CheapNVS: Real-Time On-Device Narrow-Baseline Novel View Synthesis
Konstantinos Georgiadis, Mehmet Kerim Yucel, Albert Saa-Garriga
TL;DR
CheapNVS tackles single-view NVS under narrow baselines by reframing warping and occlusion filling as concurrent, learnable processes. It introduces a two-encoder, three-decoder architecture that shares a latent representation and uses a pose-conditioned warping module to enable parallel warping and inpainting, trained in multiple stages on large-scale Open Images data. The method achieves faster-than-state-of-the-art inference, lower memory usage, and real-time deployment on mobile devices, while maintaining competitive accuracy across Open Images and COCO test sets. Limitations include warping domain gaps for larger baselines, presenting avenues for future improvements in baseline generalization and inpainting guidance.
Abstract
Single-view novel view synthesis (NVS) is a notorious problem due to its ill-posed nature, and often requires large, computationally expensive approaches to produce tangible results. In this paper, we propose CheapNVS: a fully end-to-end approach for narrow baseline single-view NVS based on a novel, efficient multiple encoder/decoder design trained in a multi-stage fashion.
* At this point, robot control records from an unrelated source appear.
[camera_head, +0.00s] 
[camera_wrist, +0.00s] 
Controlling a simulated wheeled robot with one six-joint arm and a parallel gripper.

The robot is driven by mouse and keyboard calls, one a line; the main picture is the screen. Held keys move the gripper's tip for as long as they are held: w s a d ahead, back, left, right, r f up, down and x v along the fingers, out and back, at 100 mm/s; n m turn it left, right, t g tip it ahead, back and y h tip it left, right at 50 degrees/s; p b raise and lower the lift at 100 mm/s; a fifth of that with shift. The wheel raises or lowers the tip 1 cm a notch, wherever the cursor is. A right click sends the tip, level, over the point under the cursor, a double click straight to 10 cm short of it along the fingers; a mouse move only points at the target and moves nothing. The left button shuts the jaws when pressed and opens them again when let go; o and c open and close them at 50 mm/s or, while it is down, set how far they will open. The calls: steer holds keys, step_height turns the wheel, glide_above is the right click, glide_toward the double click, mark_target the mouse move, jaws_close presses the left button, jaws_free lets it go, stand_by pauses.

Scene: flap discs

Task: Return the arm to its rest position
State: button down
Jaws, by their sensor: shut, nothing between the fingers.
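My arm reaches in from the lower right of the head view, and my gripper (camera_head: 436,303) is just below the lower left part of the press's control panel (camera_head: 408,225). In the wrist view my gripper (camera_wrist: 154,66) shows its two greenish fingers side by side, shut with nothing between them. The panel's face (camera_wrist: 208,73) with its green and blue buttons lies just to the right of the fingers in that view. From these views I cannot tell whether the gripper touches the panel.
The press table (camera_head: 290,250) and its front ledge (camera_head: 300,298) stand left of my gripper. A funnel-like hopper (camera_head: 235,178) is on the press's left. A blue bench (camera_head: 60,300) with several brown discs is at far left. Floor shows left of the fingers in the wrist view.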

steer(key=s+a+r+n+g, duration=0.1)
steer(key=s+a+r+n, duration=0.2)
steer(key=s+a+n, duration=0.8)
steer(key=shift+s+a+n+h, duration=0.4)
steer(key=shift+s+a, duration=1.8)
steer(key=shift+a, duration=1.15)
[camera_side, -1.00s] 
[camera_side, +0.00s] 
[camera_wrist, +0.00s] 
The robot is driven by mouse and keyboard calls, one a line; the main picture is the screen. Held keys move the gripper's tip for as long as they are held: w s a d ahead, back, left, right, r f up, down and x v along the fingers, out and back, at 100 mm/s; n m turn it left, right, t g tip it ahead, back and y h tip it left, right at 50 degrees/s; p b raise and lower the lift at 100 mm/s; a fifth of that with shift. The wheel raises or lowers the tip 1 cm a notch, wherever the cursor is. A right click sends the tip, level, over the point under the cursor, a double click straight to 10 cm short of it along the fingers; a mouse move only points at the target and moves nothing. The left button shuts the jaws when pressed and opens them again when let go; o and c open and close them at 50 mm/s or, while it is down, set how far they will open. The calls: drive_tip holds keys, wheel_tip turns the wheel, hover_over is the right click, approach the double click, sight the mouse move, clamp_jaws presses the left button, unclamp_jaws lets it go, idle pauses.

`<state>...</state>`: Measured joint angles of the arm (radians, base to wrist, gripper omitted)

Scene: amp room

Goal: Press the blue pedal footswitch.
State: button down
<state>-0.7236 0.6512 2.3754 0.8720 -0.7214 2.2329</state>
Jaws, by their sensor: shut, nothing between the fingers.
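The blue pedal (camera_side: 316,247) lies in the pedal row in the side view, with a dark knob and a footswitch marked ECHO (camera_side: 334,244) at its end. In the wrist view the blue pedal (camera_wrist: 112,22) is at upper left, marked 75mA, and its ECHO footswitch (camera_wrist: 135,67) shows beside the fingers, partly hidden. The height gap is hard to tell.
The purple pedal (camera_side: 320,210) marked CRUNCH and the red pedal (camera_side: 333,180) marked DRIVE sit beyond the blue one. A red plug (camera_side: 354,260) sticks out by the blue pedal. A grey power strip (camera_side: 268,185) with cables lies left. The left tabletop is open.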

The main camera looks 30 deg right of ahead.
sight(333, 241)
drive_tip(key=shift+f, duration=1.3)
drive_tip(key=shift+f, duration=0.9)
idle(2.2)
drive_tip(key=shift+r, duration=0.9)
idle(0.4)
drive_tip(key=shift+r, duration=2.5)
CheapNVS first approximates the laborious 3D image warping with lightweight learnable modules that are conditioned on the camera pose embeddings of the target view, and then performs inpainting on the occluded regions in parallel to achieve significant performance gains. Once trained on a subset of Open Images dataset, CheapNVS outperforms the state-of-the-art despite being 10 times faster and consuming 6% less memory. Furthermore, CheapNVS runs comfortably in real-time on mobile devices, reaching over 30 FPS on a Samsung Tab 9+.